I think there is something out in the abstract “there” which you’re meant to find, pursue, create and enjoy in terms of work.
But maybe I’ve been kind of wrong in my thinking. Maybe there isn’t just one soul / sole thing, (see what I did there? 😉 ) Maybe there are multiple ones.
One person’s soul work for their twenties might be their writing after work. And then in their thirties their soul work shifts to their daily 9-5 job. Then maybe in their forties they open a cafe, and that becomes their soul work and daily passion.
Basically, it’s all about perspective (again). And how there isn’t actually only one path you’re meant to find and then stay on for the rest of your life.
I mean, great if you find your soul’s work in say playing the piano, and that stays your passion and your soul’s work throughout your entire life, A-mazing. (I’ve always envied you people!)
But that doesn’t have to be everyone’s story (not even those who easily stumbled upon their “thing”). That isn’t the model you HAVE to seek. You don’t have to find one niche and claim it as yours for the rest of your working life.
I’d even argue if you’re only trying to seek the ONE thing that will contain your passion and soul energy forever and ever and ever, you’ll never find it.
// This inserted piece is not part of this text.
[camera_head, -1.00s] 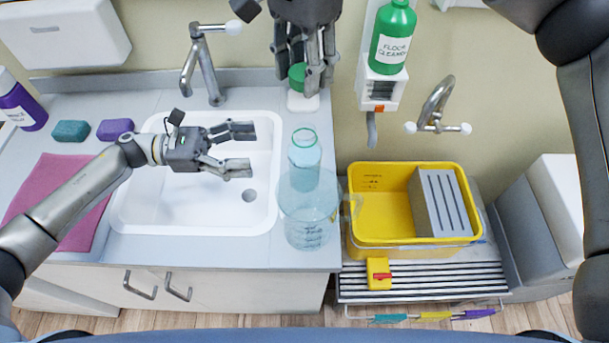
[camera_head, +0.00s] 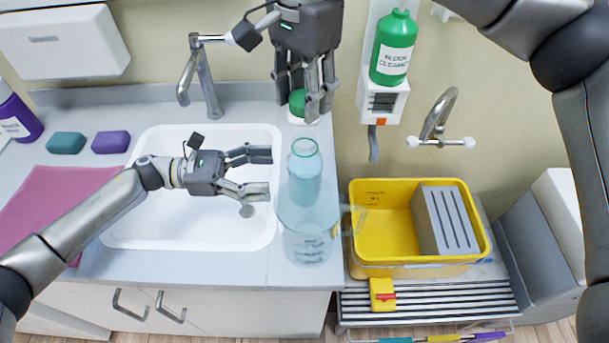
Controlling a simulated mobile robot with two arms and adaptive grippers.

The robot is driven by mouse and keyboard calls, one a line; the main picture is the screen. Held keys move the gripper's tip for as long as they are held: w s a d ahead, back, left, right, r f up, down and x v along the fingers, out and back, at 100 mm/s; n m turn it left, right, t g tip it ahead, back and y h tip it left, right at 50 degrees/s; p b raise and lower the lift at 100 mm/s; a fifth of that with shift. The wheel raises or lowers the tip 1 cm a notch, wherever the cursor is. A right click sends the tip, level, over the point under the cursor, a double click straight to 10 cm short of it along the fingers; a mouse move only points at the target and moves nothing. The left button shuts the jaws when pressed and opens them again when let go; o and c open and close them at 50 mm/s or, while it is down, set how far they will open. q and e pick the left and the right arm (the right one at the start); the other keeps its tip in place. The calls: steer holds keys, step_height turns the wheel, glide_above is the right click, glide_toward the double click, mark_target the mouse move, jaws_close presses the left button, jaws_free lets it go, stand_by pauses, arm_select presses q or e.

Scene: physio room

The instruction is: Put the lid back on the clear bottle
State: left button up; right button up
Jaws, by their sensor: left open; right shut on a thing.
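The clear bottle (camera_head: 304,185) stands upright on the counter right of the sink, its mouth open at the top. My left gripper (camera_head: 269,172) is open just left of the bottle, its two fingers pointing at it with a small gap. My right gripper (camera_head: 308,110) comes in from above and behind the bottle. It is shut on a green lid (camera_head: 297,102), which its fingers partly hide. The lid is over a small white pad (camera_head: 297,120) at the back of the counter; whether they touch is unclear.
A clear measuring jug (camera_head: 308,246) stands in front of the bottle and overlaps it. The white sink (camera_head: 135,228) lies under my left arm. A yellow bucket (camera_head: 372,184) is to the right. A green floor cleaner bottle (camera_head: 393,45) sits on the wall holder behind.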

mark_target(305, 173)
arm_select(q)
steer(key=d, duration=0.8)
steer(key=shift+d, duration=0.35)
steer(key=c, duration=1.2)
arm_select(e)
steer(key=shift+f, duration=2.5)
For those of you who aren’t bestowed this “one thing” from the cosmos or whatever, (me neither… ) you can draw on multiple soul purposes. (Obvs those cosmos gifted peeps can too, if they choose to).
You can find soulful work in wherever you’re at. Butttttttt I’m going to put it honestly, sometimes you really do have to look damn hard.
Because sometimes your soul work is in things that can’t be as easily described or seen, unlike being a pianist is.
Things like making people feel welcome and included in a team are soul work too. Maybe you do that so well, that one day someone brings an idea they wouldn’t have felt comfortable doing if YOU weren’t there.
I’m pretty sure none of us want to live each day wishing time away, thinking only 7 more minutes and 23 seconds until lunch or until Fri-yay.
And I’m not saying it’s easy to reframe your mind to find perspective.
But I am saying you should try to push yourself to see the opportunities in areas of your life that feel like a grind “you’ve just got to get through until [blank]”. Because opportunities are already there!
For example, in my current situation my daily grind is being in an office 9-5 in Guiyang. It feels foreign to me (in more ways than one!).
So, I can choose to watch the clock and countdown until I’m alone and safe in my bubble at home. Or I can take the opportunity to learn to communicate more in Chinese and learn about another culture’s way of doing business. (A huge opportunity!)
Another example might be you are putting yourself through the ringer in a computing internship. You hate having to spend so much time photocopying and getting people their intricate coffee orders, so you could choose to resent having to do this.
Or maybe on the walk to the photocopier (for the 18th time that morning) instead of being grouchy or absentminded, you’re thinking about a solution to your bosses problem you heard them mention earlier. Another hugeeeee opportunity! (Plus actually knowing how to use a photocopier is a pretty good skill I’d say, I’m still baffled … )
Even if your primary job isn’t your “soul work” right now. It doesn’t mean it won’t ever be and it doesn’t mean you don’t have soul work right now in some other form, or in another part of your life.
At the end of the day you can choose to spend your day-to-day wishing time away and panicking you’re not on the right track. Or you can choose to see opportunities in the not-as-fun-or-easy-stuff.
You can find your power in deciding to make your own soul work, wherever and however you get that “I have a purpose” high.